§ **Exercise brief**:
Print the listing from its top line through the line containing "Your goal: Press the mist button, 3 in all", nothing more, and leave out the pictures.

§ **Information shown**:
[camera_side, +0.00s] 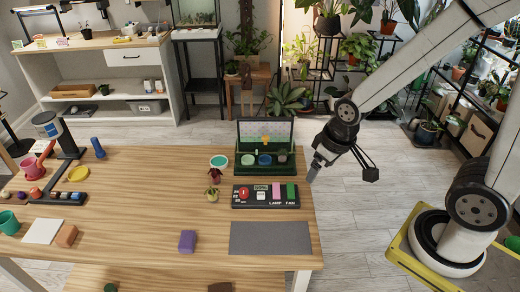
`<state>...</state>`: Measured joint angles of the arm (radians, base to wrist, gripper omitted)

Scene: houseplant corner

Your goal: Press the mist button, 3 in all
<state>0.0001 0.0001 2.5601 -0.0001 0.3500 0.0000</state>
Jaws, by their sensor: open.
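A dark control panel (238,204) lies on the right part of the wooden table. It carries a red round button (244,193) at its left, a white piece (261,196) in the middle, and pink (276,191) and green (291,191) blocks at its right. The words LAMP and FAN show below these; no mist label can be read. My gripper (313,174) is open and empty, above and to the right of the panel, apart from it, near the table's right edge.
An open green case (266,160) with small pots stands behind the panel. A grey mat (270,238) lies in front. A purple block (187,241) lies further left. The wooden table (140,210) has clear room in the middle.

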§ **Task solution**:
[camera_side, +0.00s] 
`<state>...</state>`: Measured joint angles of the arm (radians, base to wrist, gripper omitted)

Scene: houseplant corner

Your goal: Press the mist button, 3 in all

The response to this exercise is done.